## What you are asked to do
Exactly the lines from the one that contains "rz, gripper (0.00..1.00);" to the one that contains "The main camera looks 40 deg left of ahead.", both lines included, should be copied, and no others.

## Dataset extract
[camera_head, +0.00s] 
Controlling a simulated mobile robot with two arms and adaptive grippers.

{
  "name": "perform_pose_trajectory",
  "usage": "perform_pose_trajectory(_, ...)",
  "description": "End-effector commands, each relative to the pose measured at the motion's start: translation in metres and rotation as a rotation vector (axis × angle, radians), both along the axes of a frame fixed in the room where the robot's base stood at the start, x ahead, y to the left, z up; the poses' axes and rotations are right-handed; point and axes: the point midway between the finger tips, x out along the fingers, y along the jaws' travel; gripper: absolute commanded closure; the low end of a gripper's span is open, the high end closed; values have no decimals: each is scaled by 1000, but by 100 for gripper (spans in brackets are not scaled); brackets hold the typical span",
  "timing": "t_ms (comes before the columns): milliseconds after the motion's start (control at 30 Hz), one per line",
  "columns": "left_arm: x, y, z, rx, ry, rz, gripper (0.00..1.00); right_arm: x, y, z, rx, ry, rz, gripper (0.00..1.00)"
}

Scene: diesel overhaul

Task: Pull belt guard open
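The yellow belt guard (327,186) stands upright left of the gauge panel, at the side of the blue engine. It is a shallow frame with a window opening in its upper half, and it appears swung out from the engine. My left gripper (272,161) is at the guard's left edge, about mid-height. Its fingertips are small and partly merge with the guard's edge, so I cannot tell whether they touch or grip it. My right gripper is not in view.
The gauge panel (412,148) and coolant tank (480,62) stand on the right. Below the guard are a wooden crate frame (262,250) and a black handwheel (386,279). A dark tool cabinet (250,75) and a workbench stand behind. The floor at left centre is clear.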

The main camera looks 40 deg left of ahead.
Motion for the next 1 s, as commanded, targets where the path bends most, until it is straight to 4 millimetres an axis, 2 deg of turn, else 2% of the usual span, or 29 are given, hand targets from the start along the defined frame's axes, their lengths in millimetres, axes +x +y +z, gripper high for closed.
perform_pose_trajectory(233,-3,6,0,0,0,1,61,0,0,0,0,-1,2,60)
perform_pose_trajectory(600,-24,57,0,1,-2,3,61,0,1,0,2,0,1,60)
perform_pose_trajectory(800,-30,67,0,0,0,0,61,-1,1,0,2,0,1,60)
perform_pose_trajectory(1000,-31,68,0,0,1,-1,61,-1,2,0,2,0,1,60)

## Result for this exercise
  "columns": "left_arm: x, y, z, rx, ry, rz, gripper (0.00..1.00); right_arm: x, y, z, rx, ry, rz, gripper (0.00..1.00)"
}

Scene: diesel overhaul

Task: Pull belt guard open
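The yellow belt guard (327,186) stands upright left of the gauge panel, at the side of the blue engine. It is a shallow frame with a window opening in its upper half, and it appears swung out from the engine. My left gripper (272,161) is at the guard's left edge, about mid-height. Its fingertips are small and partly merge with the guard's edge, so I cannot tell whether they touch or grip it. My right gripper is not in view.
The gauge panel (412,148) and coolant tank (480,62) stand on the right. Below the guard are a wooden crate frame (262,250) and a black handwheel (386,279). A dark tool cabinet (250,75) and a workbench stand behind. The floor at left centre is clear.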

The main camera looks 40 deg left of ahead.

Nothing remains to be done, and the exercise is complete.